Jens Lehmann reveals the mistake that brought about Arsenal’s struggles after “invincibles”

Jens Lehmann has become the latest ex-Gunner to comment on why he thought Arsenal couldn’t replicate the success of Arsene Wenger’s earlier years at the helm.

Wenger was Arsenal’s manager for more than 20 years and in the first half of his reign, he built an Arsenal team that challenged the dominance of Manchester United.

He even won the Premier League title by taking his team through the entire 2003/2004 season unbeaten.

However, that remains Arsenal’s last Premier League title triumph and the years after saw the Gunners fail to sustain a title challenge and make do with just winning the FA Cup on a number of occasions.

Lehman, however, believes that the reason why Arsenal failed to build on their earlier success was because of their failure to implement a good succession plan.

Before 2009, every member of the invincible team had been sold and Arsene Wenger had to start building a new team to win the league title from scratch.

“Arsenal made one mistake,” Lehmann said as quoted in the Express.

“At the time, probably a minor mistake, but now I think it was quite a mistake which was decisive for the coming years.

“In 2008, Gilberto Silva and myself were the last guys from that team before.

“A year before they changed Thierry Henry, Patrick Vieira, Martin Keown I think left before in 2004 but within two years they got rid of all the personalities.

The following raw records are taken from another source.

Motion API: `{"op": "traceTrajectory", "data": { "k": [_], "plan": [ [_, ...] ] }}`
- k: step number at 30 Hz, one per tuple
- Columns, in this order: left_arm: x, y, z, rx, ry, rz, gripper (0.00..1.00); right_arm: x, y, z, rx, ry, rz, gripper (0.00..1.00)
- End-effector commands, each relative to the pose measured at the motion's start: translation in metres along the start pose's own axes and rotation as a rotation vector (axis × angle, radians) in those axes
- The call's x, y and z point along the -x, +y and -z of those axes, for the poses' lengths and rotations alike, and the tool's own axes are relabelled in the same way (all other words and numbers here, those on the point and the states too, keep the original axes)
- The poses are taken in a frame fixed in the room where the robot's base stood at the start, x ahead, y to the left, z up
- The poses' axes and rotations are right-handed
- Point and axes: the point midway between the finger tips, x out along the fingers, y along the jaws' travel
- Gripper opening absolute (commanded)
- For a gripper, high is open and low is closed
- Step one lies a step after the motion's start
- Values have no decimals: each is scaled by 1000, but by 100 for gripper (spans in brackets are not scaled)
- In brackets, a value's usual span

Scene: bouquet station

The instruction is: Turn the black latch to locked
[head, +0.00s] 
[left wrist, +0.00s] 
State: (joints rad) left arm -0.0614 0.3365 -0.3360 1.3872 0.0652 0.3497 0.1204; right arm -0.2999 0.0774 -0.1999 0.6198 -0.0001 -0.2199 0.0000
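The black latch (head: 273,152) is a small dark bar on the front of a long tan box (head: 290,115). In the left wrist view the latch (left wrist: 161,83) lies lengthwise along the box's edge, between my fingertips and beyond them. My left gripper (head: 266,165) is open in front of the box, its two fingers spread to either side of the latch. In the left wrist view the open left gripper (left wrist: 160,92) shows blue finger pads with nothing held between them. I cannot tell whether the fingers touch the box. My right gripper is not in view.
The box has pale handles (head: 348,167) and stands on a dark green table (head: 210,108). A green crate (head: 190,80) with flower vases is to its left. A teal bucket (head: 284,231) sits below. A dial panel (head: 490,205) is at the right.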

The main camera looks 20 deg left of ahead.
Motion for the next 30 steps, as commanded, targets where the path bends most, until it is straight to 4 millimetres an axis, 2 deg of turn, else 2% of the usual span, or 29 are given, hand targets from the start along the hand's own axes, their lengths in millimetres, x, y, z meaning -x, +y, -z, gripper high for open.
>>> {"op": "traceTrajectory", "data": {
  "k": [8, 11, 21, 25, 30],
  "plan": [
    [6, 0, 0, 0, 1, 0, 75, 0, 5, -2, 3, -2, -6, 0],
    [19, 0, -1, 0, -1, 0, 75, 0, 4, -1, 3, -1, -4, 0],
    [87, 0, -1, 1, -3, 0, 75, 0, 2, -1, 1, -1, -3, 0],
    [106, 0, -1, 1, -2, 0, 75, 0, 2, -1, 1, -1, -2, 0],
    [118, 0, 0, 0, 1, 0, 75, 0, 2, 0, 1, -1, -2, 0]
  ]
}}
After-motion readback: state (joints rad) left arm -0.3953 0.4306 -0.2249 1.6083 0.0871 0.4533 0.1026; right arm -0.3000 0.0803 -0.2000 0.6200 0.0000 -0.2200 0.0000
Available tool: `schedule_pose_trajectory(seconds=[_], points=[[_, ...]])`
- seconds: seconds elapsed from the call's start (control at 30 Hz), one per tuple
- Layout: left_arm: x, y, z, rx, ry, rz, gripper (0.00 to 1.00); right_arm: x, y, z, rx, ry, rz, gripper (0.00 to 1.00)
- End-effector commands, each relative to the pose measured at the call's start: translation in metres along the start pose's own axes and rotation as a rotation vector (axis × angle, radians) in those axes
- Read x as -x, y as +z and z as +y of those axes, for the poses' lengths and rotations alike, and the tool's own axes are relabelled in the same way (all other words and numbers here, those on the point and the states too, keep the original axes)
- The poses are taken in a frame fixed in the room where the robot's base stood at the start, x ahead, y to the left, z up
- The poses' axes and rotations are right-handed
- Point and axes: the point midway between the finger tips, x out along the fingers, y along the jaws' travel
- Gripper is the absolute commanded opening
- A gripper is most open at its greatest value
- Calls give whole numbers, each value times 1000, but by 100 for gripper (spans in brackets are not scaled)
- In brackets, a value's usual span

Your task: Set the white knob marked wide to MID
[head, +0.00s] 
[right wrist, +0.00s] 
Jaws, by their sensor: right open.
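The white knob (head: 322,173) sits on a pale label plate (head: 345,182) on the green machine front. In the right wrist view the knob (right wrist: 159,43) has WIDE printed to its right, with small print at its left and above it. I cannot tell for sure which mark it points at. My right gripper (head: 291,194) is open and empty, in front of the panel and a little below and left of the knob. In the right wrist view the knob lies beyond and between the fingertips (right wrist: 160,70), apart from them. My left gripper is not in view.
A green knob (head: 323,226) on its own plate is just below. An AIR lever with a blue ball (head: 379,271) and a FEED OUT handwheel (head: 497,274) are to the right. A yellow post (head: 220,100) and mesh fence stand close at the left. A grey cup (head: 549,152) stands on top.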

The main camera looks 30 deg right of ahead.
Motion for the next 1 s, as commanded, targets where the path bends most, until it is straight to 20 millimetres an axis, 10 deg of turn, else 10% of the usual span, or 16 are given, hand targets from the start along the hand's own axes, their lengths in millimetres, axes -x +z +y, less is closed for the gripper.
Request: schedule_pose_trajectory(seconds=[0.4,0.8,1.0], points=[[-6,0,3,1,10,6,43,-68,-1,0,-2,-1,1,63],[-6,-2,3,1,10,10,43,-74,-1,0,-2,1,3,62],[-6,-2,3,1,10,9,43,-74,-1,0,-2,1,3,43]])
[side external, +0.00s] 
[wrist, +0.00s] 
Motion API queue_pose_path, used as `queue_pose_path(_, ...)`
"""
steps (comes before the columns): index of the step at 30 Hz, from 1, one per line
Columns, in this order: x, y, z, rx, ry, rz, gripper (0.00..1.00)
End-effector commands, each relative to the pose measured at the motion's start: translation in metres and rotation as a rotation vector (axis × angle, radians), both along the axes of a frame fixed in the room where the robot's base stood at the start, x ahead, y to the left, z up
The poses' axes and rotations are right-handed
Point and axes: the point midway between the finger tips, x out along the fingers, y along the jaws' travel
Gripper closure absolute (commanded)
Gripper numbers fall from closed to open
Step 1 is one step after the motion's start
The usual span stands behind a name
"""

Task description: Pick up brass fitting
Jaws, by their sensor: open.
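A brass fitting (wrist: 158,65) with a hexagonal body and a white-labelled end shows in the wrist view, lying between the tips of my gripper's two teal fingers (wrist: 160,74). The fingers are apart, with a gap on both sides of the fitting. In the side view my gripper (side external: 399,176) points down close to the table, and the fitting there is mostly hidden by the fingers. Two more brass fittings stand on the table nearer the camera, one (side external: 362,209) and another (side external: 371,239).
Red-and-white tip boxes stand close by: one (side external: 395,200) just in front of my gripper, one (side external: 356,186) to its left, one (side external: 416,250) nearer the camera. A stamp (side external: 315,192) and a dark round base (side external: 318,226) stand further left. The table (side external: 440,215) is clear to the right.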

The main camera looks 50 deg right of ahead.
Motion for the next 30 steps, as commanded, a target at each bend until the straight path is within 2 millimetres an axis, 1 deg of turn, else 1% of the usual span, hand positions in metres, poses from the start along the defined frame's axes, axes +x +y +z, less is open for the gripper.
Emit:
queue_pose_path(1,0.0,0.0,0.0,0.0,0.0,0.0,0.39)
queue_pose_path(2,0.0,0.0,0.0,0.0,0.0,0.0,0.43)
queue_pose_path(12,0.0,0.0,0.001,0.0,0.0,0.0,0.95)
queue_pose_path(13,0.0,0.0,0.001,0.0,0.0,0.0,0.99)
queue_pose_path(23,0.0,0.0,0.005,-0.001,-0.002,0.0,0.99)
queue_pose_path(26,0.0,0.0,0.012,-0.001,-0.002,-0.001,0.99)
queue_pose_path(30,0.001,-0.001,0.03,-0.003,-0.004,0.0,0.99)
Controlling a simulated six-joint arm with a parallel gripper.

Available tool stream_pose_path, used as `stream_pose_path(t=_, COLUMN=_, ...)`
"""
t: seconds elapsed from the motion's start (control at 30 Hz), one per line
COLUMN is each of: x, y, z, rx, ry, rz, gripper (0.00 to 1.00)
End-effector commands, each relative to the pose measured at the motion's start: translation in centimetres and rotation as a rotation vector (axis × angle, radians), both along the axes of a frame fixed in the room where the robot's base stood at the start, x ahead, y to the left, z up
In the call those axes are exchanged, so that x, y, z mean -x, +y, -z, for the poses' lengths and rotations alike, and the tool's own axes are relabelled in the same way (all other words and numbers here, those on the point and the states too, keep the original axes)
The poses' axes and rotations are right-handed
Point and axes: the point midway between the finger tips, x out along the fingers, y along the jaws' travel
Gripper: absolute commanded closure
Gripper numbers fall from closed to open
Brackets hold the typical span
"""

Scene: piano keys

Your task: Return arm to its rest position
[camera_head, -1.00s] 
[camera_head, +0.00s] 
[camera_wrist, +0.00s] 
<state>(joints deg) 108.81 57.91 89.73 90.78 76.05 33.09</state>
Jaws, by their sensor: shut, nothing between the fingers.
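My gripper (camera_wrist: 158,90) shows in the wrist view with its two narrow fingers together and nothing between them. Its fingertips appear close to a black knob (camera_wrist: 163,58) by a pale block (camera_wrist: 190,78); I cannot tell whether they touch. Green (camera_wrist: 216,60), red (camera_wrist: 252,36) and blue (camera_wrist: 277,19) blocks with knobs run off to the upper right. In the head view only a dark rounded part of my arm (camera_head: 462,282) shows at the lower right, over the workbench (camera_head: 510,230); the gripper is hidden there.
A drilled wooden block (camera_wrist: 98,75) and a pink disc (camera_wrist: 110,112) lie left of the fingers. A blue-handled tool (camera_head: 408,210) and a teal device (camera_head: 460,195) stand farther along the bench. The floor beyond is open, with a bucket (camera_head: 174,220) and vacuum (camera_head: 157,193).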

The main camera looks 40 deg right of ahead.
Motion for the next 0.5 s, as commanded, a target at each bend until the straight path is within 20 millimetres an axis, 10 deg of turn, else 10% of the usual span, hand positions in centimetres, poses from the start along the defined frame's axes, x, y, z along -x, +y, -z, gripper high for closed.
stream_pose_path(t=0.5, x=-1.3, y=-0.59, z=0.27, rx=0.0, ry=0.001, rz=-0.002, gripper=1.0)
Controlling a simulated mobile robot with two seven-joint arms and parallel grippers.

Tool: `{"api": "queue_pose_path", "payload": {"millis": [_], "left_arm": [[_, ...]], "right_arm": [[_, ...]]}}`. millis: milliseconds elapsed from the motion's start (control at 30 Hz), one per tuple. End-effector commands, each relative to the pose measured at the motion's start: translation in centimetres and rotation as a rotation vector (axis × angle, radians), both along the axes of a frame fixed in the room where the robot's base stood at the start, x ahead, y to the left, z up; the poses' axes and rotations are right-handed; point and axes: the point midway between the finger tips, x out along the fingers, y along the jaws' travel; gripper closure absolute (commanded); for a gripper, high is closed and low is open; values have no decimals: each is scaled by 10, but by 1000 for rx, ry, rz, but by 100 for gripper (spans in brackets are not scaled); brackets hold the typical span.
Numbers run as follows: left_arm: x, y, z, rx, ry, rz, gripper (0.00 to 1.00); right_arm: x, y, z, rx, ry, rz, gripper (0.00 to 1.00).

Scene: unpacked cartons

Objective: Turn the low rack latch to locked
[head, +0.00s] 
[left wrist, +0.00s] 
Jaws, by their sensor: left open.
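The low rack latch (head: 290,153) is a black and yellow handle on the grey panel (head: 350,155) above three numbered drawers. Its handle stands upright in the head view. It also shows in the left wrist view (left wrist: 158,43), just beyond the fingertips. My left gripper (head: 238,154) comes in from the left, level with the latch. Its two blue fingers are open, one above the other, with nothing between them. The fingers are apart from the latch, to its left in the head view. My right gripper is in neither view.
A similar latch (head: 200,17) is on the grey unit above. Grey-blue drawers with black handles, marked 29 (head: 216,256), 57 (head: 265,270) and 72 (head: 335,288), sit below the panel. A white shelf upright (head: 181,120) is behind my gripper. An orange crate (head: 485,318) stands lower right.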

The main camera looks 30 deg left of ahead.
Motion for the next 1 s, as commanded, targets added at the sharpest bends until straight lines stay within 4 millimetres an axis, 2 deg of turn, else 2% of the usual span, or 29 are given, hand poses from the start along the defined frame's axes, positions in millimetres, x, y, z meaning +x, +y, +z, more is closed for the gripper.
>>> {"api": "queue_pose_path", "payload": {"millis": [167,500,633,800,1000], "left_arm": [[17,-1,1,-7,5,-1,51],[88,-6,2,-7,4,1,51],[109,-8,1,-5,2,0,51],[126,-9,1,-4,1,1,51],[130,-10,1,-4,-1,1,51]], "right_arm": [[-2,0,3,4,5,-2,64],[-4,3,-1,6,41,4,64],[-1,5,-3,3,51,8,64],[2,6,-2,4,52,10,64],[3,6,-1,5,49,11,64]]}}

“As I said, Gilberto and myself were the last one and I was coming into the dressing room when I had my little comeback and there were guys like Robin van Persie, Cesc Fabregas, Tomas Rosicky, all young guys, and after one good game they thought ‘I’m on the top of the hierarchy.

“But you could feel that there was no hierarchy because they were too young to lead at the time.

“It wasn’t their fault but there was just no in-between generation which could actually transfer the old values and the approaches to training and to games onto this new generation, there was a huge gap.

“In my opinion that was a transition that was too fast.

“They were looking at age and statistics and probably salaries and whatever, but keeping some of the good guys from before [which] was a good, sometimes nasty approach, would have helped.”